Unterwegs, auf dem Weg sein – davon ist auch die Rede im heutigen Evangelium. Jesus ist unterwegs, und er ist unterwegs mit seinen Jüngern – im Gebiet von Caesarea Philippi. Sie sind schon seit längerer Zeit miteinander unterwegs. So manches haben die Jünger auf dem Weg mit Jesus erlebt und erfahren und auch Jesus hat feststellen können, welche Männer ihn begleiten. Sie haben sich auf dem Weg kennen gelernt. Sie haben voneinander das eine oder andere gehört und immer wieder hat Jesus sie in Wort und Tat unterrichtet. Sie folgen ihm und es muss wohl so gewesen sein, dass die Jünger zutiefst von Jesus beeindruckt waren. Ja, er hatte sie für sich gewonnen und ER war ihnen ans Herz gewachsen. Und in diesem gegenseitigen Verbundensein, das auf dem Weg gewachsen ist - da stellt Jesus die Frage: „Ihr aber, für wen haltet ihr mich?“ Was die anderen Leute über ihn sagen, er sei Johannes der Täufer, Elia, Jeremia oder einer der anderen Propheten – das spielt in diesem Moment keine Rolle. Jetzt gilt eines: Ihr aber, für wen haltet ihr mich? Oder mit anderen Worten: Wir sind jetzt schon so lange unterwegs, wir sind viele Meilen miteinander auf dem Weg, tagelang, wochenlang! Was glaubt ihr: Wer bin ich? „Ihr aber, für wen haltet ihr mich?“
Das ist die alles entscheidende Frage. Und da ergreift ein Weggefährte das Wort, Petrus. Er antwortet kurz und präzise: „Du bist der Messias, der Sohn des lebendigen Gottes!“
Hier können wir einmal innehalten. Denn auch wir sind ja schon lange mit Jesus auf dem Weg. Er gehört zu uns – wohl bei den meisten seit Kindesbeinen an. Und wir wenden uns immer wieder an ihn im Gebet und in unseren Liedern. Und wir können uns an dieser Stelle fragen: Was bedeutet Jesus für mich auf dem Weg durch diese Zeit? Wie bin ich mit ihm bekannt geworden? Wie habe ich ihn kennengelernt? Und wie antworte ich ihm heute: „Ihr aber, für wen haltet ihr mich?“ Was antworte ich Jesus?

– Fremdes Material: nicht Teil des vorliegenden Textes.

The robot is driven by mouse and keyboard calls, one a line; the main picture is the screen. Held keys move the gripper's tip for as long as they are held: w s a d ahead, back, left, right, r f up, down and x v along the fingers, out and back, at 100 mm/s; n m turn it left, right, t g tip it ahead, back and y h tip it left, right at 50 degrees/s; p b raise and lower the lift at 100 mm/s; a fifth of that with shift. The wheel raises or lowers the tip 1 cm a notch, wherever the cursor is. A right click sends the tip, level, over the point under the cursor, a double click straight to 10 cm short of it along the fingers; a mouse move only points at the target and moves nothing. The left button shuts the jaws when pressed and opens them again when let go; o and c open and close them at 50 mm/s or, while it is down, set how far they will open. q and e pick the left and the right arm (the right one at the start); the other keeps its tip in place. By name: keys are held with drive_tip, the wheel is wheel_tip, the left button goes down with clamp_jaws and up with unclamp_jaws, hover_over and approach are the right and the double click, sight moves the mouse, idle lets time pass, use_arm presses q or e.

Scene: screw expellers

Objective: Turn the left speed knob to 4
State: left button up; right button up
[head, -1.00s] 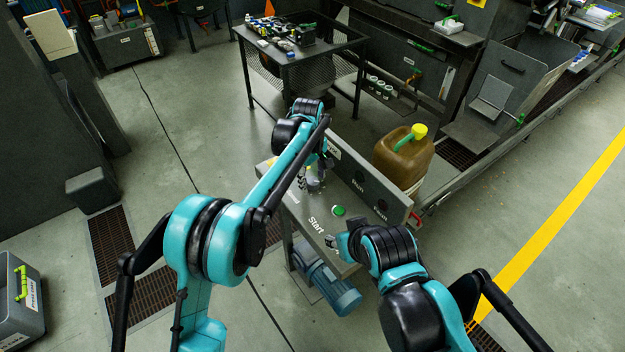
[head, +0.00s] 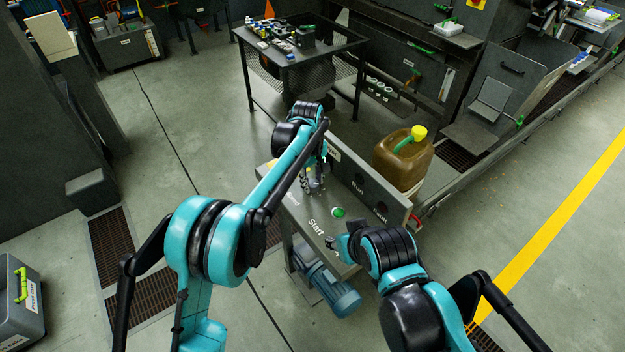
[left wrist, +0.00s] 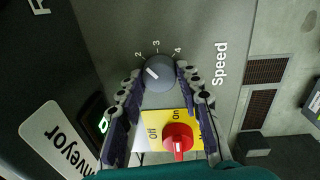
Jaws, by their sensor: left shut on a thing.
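The left speed knob (left wrist: 159,73) is a round grey dial with a white pointer line, on the dark panel beside the word "Speed" in the left wrist view. The digits 2, 3 and 4 arc around its far side. The pointer line slants to the upper left, near the 2 side and away from the 4. My left gripper (left wrist: 158,78) is shut on the knob, one finger at each side. In the head view the left gripper (head: 314,184) is over the panel and hides the knob. My right gripper (head: 331,243) is near the "Start" label; its fingers are too small to read.
A red rotary switch (left wrist: 178,138) on a yellow Off/On plate sits close to the left gripper's fingers. A green button (head: 338,212) is on the control panel (head: 296,213). A brown jug (head: 403,157) stands behind it, and a blue motor (head: 338,295) is below.

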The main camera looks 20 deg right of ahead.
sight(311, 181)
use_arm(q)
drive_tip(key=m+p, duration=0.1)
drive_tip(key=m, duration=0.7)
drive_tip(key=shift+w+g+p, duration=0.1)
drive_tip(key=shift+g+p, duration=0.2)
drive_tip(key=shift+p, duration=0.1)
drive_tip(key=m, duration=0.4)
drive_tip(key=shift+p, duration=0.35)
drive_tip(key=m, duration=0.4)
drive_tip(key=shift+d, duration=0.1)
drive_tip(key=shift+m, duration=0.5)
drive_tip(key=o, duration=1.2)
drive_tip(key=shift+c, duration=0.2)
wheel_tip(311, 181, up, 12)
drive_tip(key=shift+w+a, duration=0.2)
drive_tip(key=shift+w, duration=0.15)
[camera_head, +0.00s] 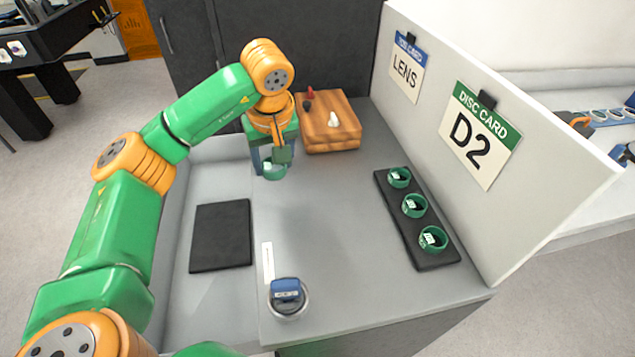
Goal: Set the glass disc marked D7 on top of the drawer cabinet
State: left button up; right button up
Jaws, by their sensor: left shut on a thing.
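My left gripper (272,158) points down over the back left of the grey bench and is shut on a green-rimmed disc (274,172). A pale label shows on the disc, but its mark is too small to read. Three similar green-rimmed discs sit in a black rack (449,255) at the right: a far one (399,177), a middle one (414,206) and a near one (433,239). Their marks are also unreadable. A low wooden box (333,140), just right of the gripper, may be the drawer cabinet; I cannot see drawers clearly. My right gripper is not in view.
A black mat (221,236) lies left, and a round blue-topped device (287,297) stands in front. The bench middle is clear.

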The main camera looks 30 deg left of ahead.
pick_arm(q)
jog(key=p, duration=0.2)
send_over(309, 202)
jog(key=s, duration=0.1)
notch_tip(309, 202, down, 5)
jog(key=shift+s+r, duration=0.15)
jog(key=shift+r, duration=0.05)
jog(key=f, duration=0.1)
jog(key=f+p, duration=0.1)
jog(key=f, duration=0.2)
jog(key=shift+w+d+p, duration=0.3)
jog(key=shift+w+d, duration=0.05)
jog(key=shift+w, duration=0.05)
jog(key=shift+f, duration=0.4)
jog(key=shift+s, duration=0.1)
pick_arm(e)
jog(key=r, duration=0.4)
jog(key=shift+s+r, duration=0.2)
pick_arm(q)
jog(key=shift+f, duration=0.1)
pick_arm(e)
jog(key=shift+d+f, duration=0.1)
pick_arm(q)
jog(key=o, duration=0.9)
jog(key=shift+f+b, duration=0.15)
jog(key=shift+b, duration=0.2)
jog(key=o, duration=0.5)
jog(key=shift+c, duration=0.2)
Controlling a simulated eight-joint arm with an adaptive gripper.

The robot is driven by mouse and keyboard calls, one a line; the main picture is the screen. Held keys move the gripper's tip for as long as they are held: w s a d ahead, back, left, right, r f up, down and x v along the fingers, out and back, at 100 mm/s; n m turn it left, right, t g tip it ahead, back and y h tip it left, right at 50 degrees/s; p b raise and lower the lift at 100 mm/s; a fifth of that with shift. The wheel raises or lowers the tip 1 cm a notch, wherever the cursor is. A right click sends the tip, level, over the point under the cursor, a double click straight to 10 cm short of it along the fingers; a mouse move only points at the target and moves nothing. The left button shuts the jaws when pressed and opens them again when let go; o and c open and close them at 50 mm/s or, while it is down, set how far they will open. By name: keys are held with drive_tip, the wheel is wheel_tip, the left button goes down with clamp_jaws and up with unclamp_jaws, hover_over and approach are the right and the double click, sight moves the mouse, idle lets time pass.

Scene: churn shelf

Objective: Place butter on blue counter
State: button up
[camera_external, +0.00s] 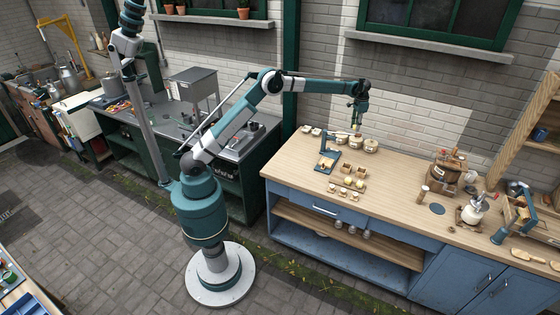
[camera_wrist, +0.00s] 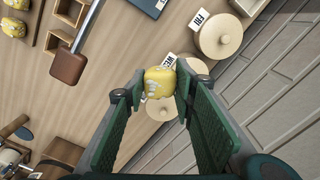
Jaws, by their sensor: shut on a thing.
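My gripper (camera_external: 355,125) hangs above the back of the blue counter's wooden top (camera_external: 410,170). In the wrist view, my gripper (camera_wrist: 158,85) is shut on a yellow lump of butter (camera_wrist: 160,82) with a pale mark on its face. The butter sits between the fingertips, above round wooden lids. In the outside view it shows only as a tiny yellow spot under the fingers. The wooden counter top (camera_wrist: 105,95) lies below it in the wrist view.
Round lidded crocks (camera_external: 371,146) stand along the counter's back; one wooden lid (camera_wrist: 217,37) is beside a "FRI" label. Small boxes and yellow lumps (camera_external: 348,181) lie near a blue stand (camera_external: 327,160). Bare wood lies right of them. A wooden churn (camera_external: 444,175) stands farther right.

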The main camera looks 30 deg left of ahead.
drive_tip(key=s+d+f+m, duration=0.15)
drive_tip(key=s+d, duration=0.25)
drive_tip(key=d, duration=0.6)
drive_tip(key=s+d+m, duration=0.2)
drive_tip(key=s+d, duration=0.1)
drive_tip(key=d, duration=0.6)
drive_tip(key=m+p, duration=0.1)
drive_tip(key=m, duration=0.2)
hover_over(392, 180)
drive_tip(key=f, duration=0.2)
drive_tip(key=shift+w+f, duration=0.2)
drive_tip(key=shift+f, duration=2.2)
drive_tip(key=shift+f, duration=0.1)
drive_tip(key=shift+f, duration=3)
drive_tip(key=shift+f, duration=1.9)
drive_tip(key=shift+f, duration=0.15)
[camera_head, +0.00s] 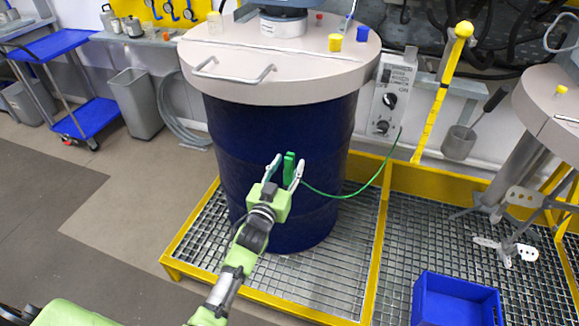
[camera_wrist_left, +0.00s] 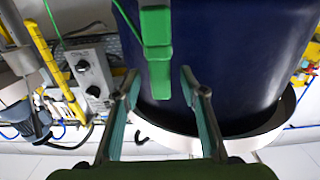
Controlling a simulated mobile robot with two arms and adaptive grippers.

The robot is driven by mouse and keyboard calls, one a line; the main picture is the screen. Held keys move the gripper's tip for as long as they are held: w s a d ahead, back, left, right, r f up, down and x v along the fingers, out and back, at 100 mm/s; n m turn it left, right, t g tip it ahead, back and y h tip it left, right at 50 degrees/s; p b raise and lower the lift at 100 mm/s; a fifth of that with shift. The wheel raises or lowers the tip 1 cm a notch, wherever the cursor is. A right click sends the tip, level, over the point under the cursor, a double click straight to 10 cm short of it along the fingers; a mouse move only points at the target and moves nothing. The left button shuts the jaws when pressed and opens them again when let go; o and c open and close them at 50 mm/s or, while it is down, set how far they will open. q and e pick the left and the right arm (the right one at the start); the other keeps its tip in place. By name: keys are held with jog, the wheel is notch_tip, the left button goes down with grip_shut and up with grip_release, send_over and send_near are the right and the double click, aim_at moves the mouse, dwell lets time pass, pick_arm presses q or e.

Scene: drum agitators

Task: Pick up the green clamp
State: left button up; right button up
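The green clamp (camera_head: 289,168) hangs against the side of the dark blue drum (camera_head: 280,130). A thin green cable (camera_head: 345,196) runs from it to the right, up to the grey control box. My left gripper (camera_head: 285,172) is open in front of the drum, with its fingers on either side of the clamp. In the left wrist view, the clamp (camera_wrist_left: 158,55) lies between the two spread fingertips, its lower end at about their level. Gaps show on both sides, so the fingers do not grip it. My right gripper is not in view.
The drum stands on a metal grating with a yellow frame (camera_head: 377,250). The grey control box (camera_head: 392,95) is right of the drum. A blue crate (camera_head: 455,300) sits front right. A blue cart (camera_head: 85,115) and grey bin (camera_head: 137,103) stand left. The front-left floor is clear.

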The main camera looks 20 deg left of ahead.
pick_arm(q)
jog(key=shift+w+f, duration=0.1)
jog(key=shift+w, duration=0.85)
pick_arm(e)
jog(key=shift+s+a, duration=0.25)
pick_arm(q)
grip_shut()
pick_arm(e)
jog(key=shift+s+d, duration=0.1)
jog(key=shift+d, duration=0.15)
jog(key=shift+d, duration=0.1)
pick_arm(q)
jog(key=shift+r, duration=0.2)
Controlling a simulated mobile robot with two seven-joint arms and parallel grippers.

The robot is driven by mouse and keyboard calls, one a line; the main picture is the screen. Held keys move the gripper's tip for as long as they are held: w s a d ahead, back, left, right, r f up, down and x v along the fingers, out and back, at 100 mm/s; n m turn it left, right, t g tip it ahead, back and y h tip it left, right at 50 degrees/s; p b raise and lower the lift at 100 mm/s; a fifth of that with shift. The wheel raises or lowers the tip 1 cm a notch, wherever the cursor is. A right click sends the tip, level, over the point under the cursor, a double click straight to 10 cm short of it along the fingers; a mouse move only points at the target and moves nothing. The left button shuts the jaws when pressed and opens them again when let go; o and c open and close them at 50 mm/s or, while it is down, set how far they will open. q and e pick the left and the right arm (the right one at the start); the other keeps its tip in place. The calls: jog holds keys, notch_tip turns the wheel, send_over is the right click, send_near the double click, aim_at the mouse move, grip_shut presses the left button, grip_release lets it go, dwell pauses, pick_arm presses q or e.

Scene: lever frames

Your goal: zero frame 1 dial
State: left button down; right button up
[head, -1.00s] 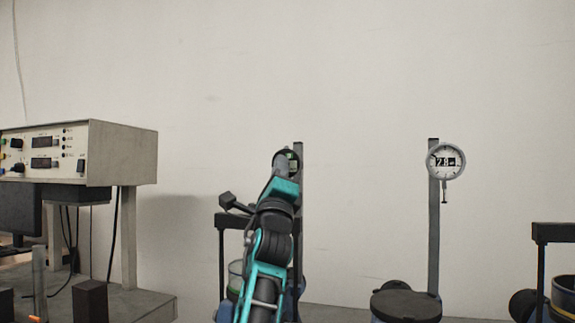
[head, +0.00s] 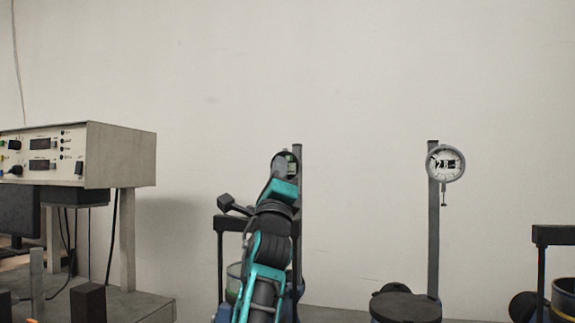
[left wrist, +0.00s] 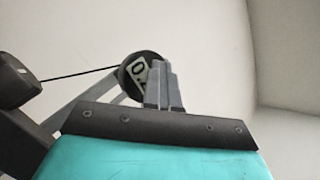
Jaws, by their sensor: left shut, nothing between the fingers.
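A round dial (head: 293,164) on a grey upright post is partly hidden behind my left arm in the head view. In the left wrist view this dial (left wrist: 136,67) has a dark rim and a pale display tilted on its face. A "0" shows on the display; the rest is covered by the fingers. My left gripper (left wrist: 160,75) is shut and empty, its fingertips in front of the dial's right part. I cannot tell whether they touch it. A second dial (head: 445,163) on another post, reading about "28", stands to the right. My right gripper is not in view.
A cream instrument box (head: 120,155) stands on a bench at the left. Dark frames with posts (head: 433,240) and blue-based containers stand along the lower middle and right. The wall behind is bare, with open room between the two posts.

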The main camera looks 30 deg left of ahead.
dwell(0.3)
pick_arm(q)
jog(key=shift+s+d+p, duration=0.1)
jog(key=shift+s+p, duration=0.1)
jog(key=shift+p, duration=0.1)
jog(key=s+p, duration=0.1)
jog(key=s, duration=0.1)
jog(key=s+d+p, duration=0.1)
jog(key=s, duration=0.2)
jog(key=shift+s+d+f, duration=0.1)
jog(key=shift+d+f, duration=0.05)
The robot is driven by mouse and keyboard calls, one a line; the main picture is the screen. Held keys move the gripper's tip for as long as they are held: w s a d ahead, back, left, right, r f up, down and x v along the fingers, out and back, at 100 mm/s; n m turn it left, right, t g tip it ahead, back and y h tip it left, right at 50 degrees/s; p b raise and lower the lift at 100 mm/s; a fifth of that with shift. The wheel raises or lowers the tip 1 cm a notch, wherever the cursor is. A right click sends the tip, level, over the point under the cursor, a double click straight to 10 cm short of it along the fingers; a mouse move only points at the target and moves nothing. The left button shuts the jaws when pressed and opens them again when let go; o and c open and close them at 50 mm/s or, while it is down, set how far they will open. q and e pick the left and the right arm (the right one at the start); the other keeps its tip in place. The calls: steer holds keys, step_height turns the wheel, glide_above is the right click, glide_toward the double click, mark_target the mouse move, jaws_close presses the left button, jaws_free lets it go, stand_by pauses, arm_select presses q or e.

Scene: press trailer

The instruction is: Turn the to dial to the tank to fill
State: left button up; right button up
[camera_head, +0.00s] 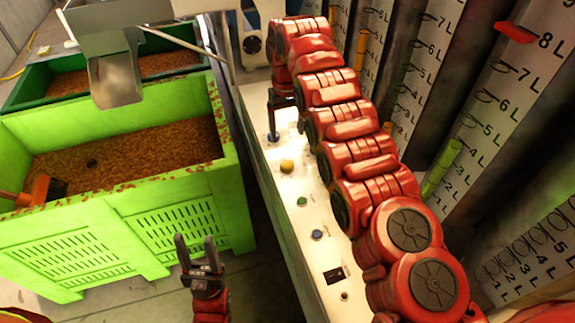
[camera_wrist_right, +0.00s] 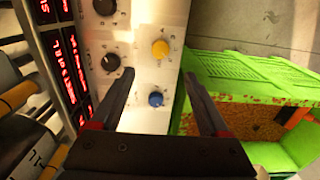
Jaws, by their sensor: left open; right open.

Vielleicht ist das ja gar nicht so einfach! Mag sein, dass einer sagt: Ich bin seit einiger Zeit so voller Zweifel, dass ich heute nicht so gerade heraus antworten kann wie Petrus. Ich fühle mich eher wie Thomas – ich zweifle. Eine andere unter uns mag unvermittelt das unterschreiben, was Petrus gesagt hat: Du bist der Messias, der Sohn des lebendigen Gottes. Und wieder ein anderer ist im Glauben so hin und hergeworfen, dass ihm jetzt gar keine Antwort möglich ist. Es ist ja nicht jeder Tag gleich und es gibt auch im Glauben ein Wachsen und Reifen und es gibt auch Zeiten, da gehen wir gleichsam durch eine Wüste und Jesus scheint weit weg zu sein.
Und gerade darum, meine lieben Schwestern und Brüder, wünsche ich uns allen, dass wir nicht aufhören, Christus zu suchen – auch und gerade in Zeiten des Zweifels, in Phasen der Dunkelheit und so vieler Fragen, die uns oft genug beschäftigen – dass wir Suchende bleiben, Ringende, Hoffende. Dass wir auch in schweren Stunden ausharren und dass wir mit dem heiligen Paulus sprechen: „Christus will ich erkennen und die Macht seiner Auferstehung und die Gemeinschaft mit seinen Leiden. Sein Tod soll mich prägen. So hoffe ich, auch zur Auferstehung von den Toten zu gelangen.“
Und vielleicht ist ja unsere Antwort auf die Frage Jesu: Für wen aber haltet ihr mich? – vielleicht ist ja die Antwort auf diese Frage der innige Bittruf: Lass mich dich erkennen, lass mich dich tiefer erkennen – auch durch die Zweifel hindurch. Durch den Nebel und die Fragen hindurch – lass mich dich erkennen, tiefer erkennen und lass mich glauben, aus ganzem Herzen glauben, dass du der Sohn des lebendigen Gottes bist.
„Ihr aber, für wen haltet ihr mich? Das ist die Frage, auf die wir unsere Antwort geben dürfen. Das ist die Frage, die uns als Christen ein Leben lang beschäftigen soll. Das ist die Frage, die uns auf unserem Weg durch diese Zeit begleitet und die einst ihre Erfüllung findet, wenn wir vor Christus stehen und ihn als unseren Herrn und Heiland erkennen dürfen, wenn er sich uns offenbart und unser Unterwegssein in ihm zum Ziel gelangt. Amen.